Besides initialization code, it has a single function that
returns ping string along with 200 status
for requests coming to path ping, and it
responds with a 204 status to any other
path. The alerting policy condition can
be implemented using proprietary cloud monitoring query
language. As you can see, it requires some
deciphering to make it easier.
Let's look at the same condition written using Prometheus query
language. Cloud monitoring supports querying
metrics and defining alert conditions using ProMQL.
If you are not familiar with both these languages, you will
have to take my word for what this query does.
The condition uses the predefined metric of the cloud
functions that counts function executions.
This metric has a label status which
gets a value ok each time a
function is executed with httpstatus
in the range 200 to 299.
Following the best practices that were previously explained.
This condition tracks the rate,
the ratio sorry between error responses and
all valid responses of the function execution.
When this ratio is above 20%,
an alert is raised. The alert policy
uses an email notification
channel to send information about the alert in the human readable format.
The email is sent once the condition is fulfilled.
So what would be the best course of action to mitigate such
alert when an email is received? There are several scenarios.
In our case, we want to review how
to automate the response, so let's simplify the demo
and assume that we are enabling this
alert each time we deploy a new version
of cloud function. Such thing can
be easily incorporated into deployment pipeline.
In this case, the fastest mitigation would be rolling
to the previous version of the function. Let's now check if
we can automate the response to this alert following our
decision tree. The alert is actionable.
It monitors the resource because luckily for
us, our application and the resource are essentially the
same. It captures the resource metadata and alert context
as out of the box feature of the cloud alerting solution.
It has a notification channel supporting
sending asynchronous messages reliably, which is
a pub sub service that also can send all
the data about alert in the JSON form. The conditions
of the alert let us deterministically pin the cause of the
alert to the fact that the current version of cloud function generates
too many errors. It makes the cause of the alert
100% predictable.
Mind that we dont need to find out the root cause of
the problem. The cause of alert we are interested
in should be sufficient to effectively mitigate the problem
as fast as possible. And at last we can rollback
to the previous version of cloud functions without human intervention
using cloud API in this demo,
the rollback is implementing using cloud build job
cloud build job can be triggered by receiving a pub sub message
sent via alert notification channel. The script
of the job is not important for this demo.

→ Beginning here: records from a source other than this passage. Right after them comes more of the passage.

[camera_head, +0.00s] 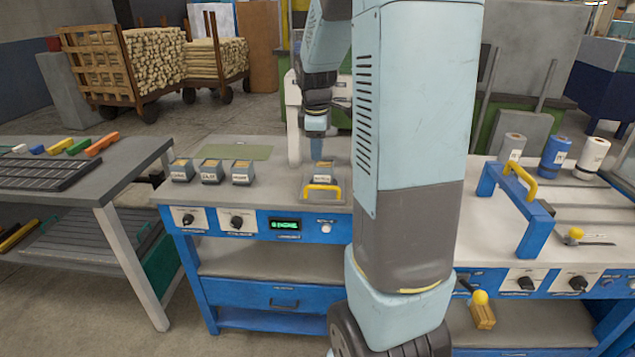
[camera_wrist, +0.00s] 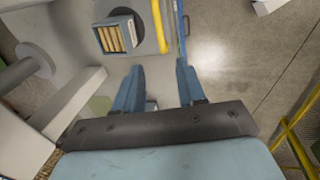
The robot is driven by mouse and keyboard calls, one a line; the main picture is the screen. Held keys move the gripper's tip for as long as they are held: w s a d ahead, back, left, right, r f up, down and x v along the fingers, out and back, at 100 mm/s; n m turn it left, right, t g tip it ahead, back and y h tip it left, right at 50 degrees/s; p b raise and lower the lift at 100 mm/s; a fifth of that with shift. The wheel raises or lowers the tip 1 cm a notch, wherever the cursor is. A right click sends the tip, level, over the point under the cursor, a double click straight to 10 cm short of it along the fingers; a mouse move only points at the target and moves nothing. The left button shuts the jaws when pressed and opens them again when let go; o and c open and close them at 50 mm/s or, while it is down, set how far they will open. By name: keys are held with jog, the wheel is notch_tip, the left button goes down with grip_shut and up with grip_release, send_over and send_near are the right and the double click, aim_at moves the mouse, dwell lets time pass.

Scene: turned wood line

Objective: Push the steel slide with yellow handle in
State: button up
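The steel slide (camera_head: 341,184) lies on the left workbench, partly hidden by my arm in the head view. Its yellow handle (camera_head: 322,188) is an arched bar at the bench's front side; it also shows in the wrist view (camera_wrist: 159,25), top centre. A small grey box (camera_wrist: 116,36) of wooden pieces stands beside the handle, behind it in the head view. My gripper (camera_head: 316,130) is above the bench, behind the handle in the head view. In the wrist view my gripper (camera_wrist: 160,68) has its two fingers apart with nothing between them, and the handle lies ahead of the tips, apparently untouched.
Several small grey boxes (camera_head: 211,171) stand along the bench left of the slide. A white machine post (camera_head: 293,135) rises behind it. Knobs and a lit display (camera_head: 286,225) line the bench front. Another yellow handle (camera_head: 520,180) sits on a blue frame at right.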

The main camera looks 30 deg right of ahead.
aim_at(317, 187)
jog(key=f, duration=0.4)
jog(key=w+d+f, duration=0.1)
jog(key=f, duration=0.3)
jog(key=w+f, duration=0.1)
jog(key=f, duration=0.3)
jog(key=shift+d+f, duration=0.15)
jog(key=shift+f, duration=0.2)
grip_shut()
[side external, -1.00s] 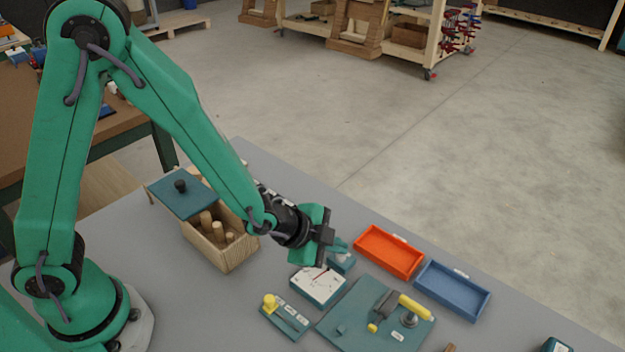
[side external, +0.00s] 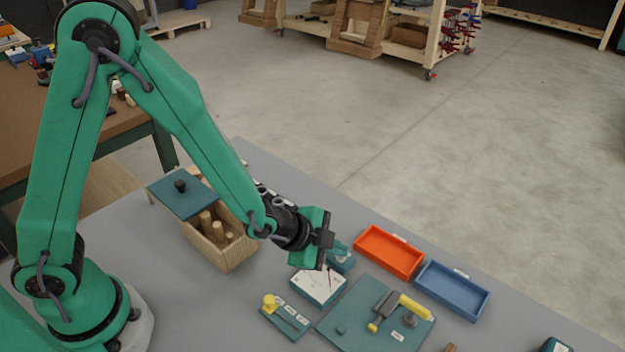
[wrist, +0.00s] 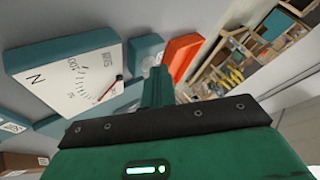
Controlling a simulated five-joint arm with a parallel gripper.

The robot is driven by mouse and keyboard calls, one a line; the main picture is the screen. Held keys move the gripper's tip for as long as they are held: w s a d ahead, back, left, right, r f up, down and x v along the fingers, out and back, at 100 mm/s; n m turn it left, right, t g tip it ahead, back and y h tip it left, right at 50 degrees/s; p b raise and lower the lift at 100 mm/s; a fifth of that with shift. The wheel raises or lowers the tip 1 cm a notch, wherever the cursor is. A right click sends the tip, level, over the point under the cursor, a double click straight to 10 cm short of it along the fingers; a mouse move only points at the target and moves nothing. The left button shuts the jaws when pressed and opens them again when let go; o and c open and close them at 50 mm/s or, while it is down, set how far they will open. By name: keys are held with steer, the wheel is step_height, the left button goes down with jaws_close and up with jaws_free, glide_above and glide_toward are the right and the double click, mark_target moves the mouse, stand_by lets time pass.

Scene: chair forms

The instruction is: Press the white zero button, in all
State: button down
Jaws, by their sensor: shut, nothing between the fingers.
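The white-faced dial box (side external: 318,287) stands on the grey bench, and its printed scale and red needle show in the wrist view (wrist: 68,78). A small teal box (side external: 343,264) stands just behind it, also in the wrist view (wrist: 145,46). A small pale spot shows on this box, partly hidden by my fingers; I cannot tell whether it is the white zero button. My gripper (side external: 342,249) is shut and empty, with its tips close above the small teal box. I cannot tell whether they touch it. It also shows in the wrist view (wrist: 158,72).
An orange tray (side external: 389,270) and a blue tray (side external: 452,308) lie to the right. A teal board (side external: 350,335) with a yellow-handled clamp (side external: 412,306) is in front. A wooden box with pegs (side external: 225,262) stands left. A small teal plate with a yellow knob (side external: 271,301) is nearby.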

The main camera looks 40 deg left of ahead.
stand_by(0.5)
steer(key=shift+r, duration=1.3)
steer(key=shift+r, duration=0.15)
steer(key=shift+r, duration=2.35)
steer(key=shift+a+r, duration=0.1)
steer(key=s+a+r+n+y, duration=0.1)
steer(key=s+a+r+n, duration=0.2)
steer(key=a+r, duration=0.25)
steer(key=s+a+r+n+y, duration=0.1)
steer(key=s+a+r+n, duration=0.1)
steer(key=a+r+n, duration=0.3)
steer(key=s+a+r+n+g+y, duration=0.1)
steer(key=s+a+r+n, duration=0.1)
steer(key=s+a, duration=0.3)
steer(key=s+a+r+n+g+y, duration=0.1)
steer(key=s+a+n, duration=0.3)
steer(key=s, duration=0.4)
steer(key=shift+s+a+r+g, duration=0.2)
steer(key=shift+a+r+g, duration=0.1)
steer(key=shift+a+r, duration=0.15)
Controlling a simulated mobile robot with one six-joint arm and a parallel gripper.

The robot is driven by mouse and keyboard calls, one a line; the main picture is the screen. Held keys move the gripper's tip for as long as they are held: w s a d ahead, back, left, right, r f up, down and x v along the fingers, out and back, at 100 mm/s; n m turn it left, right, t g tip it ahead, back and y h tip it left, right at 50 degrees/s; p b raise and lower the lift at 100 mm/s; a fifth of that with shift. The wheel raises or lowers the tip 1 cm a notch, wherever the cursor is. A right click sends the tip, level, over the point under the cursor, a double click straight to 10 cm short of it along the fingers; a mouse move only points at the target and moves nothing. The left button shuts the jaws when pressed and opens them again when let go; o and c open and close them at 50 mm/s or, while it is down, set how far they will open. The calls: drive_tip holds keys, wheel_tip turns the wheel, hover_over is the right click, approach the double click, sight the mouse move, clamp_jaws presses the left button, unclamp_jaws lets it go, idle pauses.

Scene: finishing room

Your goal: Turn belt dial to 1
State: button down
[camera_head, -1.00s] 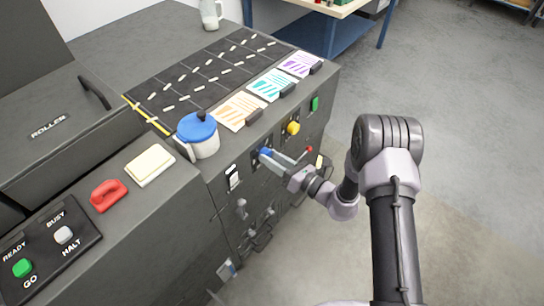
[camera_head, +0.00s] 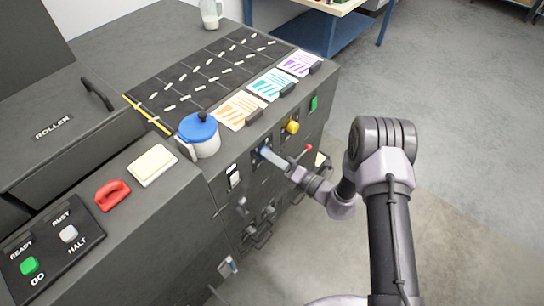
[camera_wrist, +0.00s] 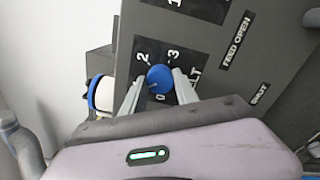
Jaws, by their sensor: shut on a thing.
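The blue belt dial (camera_wrist: 159,78) sits on a dark plate on the machine's front in the wrist view. The plate shows a 2, a 3, a 0 and part of the word "BELT"; I see no 1, and my left finger covers part of the plate. A short pale mark shows on the dial's lower left, but its exact setting is hard to read. My gripper (camera_wrist: 158,88) is shut on the dial, one finger on each side. In the head view my gripper (camera_head: 272,156) reaches the dial (camera_head: 263,150) from the right.
A yellow knob (camera_head: 292,127), a green button (camera_head: 313,104) and a red-tipped lever (camera_head: 308,148) lie close to my gripper on the same front. A white switch (camera_head: 233,177) is to its left. A blue-lidded jar (camera_head: 199,135) stands on the top above. Open floor lies at right.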

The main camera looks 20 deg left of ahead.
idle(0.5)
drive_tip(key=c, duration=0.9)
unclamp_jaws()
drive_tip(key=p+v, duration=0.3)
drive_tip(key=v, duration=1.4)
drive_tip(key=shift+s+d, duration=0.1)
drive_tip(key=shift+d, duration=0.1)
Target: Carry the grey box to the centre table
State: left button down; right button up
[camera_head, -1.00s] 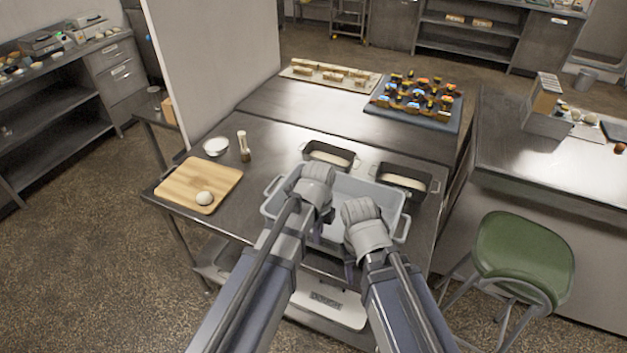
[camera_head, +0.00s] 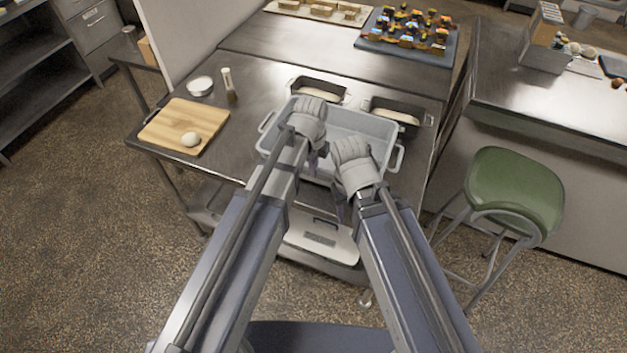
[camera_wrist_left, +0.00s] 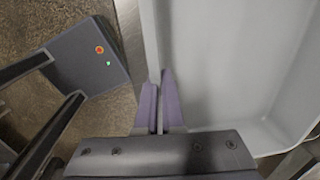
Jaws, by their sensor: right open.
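The grey box (camera_head: 375,125), an open tub with side handles, sits on the near part of the steel table (camera_head: 262,95). My left gripper (camera_head: 318,160) is at its near wall. In the left wrist view, the purple fingers of that gripper (camera_wrist_left: 160,105) are close together with the box's wall between them. My right gripper (camera_head: 343,203) is open at the near right part of the box; its fingers are partly hidden by the hand. The arms cover part of the box's near side.
Two dark loaf tins (camera_head: 318,90) (camera_head: 397,116) stand just behind the box. A cutting board (camera_head: 168,136) with a dough ball (camera_head: 191,139), a white bowl (camera_head: 200,86) and a shaker (camera_head: 229,88) are at left. A green stool (camera_head: 515,185) stands at right. A blue tray (camera_head: 375,40) lies farther back.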

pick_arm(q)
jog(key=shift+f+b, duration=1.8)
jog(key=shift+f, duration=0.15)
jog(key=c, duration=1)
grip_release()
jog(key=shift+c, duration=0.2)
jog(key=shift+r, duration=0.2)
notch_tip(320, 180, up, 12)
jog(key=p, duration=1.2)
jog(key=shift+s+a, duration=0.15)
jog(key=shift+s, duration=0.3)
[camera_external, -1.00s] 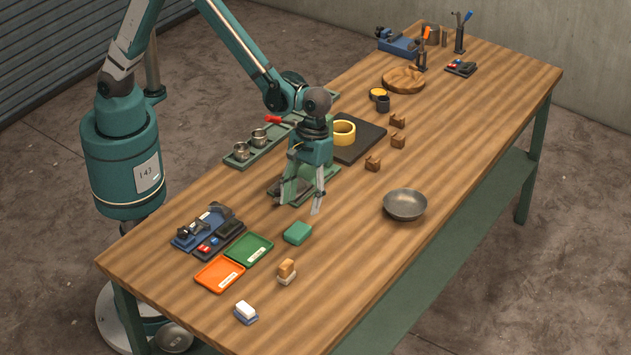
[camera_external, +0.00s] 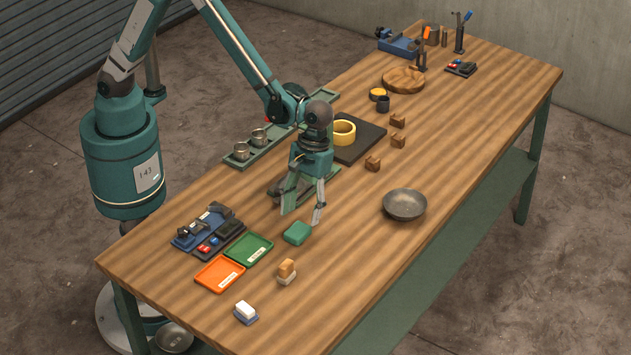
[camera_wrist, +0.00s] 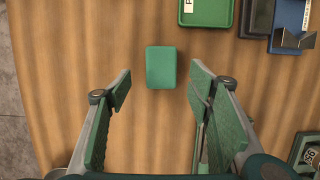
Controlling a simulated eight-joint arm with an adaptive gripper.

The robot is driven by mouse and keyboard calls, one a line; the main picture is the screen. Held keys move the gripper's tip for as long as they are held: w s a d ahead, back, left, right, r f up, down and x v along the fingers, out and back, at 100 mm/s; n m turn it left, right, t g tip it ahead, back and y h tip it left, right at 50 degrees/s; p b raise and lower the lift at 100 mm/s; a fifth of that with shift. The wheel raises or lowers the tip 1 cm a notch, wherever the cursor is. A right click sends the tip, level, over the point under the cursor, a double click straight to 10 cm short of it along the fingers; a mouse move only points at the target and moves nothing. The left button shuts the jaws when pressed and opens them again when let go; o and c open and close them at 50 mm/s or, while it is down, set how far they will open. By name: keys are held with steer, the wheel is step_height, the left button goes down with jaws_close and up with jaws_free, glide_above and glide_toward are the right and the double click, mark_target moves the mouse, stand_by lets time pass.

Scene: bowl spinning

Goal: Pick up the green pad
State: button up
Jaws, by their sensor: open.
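The green pad (camera_external: 297,232) is a small rounded block lying flat on the wooden table. In the wrist view the pad (camera_wrist: 161,67) lies just beyond the fingertips, roughly centred between the two fingers. My gripper (camera_external: 301,214) is open and empty, above the table and close to the pad on its far side. In the wrist view my gripper (camera_wrist: 160,82) shows both fingers spread wider than the pad, with bare wood between them. I see no contact with the pad.
A green tray (camera_external: 249,250) and an orange tray (camera_external: 220,274) lie left of the pad. An orange-brown block on a pale base (camera_external: 286,271) and a white block on a blue base (camera_external: 245,312) stand nearer. A metal bowl (camera_external: 405,204) sits to the right, with clear wood between.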

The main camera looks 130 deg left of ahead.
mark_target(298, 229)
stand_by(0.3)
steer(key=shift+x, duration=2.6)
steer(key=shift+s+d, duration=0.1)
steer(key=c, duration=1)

If you are interested in the implementation, you can find the
script in my post on medium using the link shown
in the wrap up slide.
What you see right now is a Google Cloud console
window. First thing we need to do
is to modify alert policy and to
add notification channels that sends notifications
to the cloud. Pubsub I've
already created and defined the pubsub
topic that will be receiving the notifications.
For our convenience, it is straightforward.
We save the changes.
Next we go to cloud build and create a new
trigger that
automates that implements
automation. The trigger is working
by receiving notifications from the pub sub topic
and notifications that
are handled use the same topic that was used for
notification channel. Now we
simulate the change in the source
code of the cloud function. The current function
responds with 200 statuses.
We change it to respond on any request with
the 400
status. It will take some time to
deploy. Once it deploys, we will
be able to see changes in the alert
monitoring.
When we look into the alert
policy, we can see a dashboard
that actually shows tracking the changes.
Let's check that cloud function. Successfully deployed?
Not yet.
Okay, cloud function is deployed and
it starts responding with errors.
Now we can return to alert dashboard.
Let's fast forward a
little so we'll be able to see what is going on.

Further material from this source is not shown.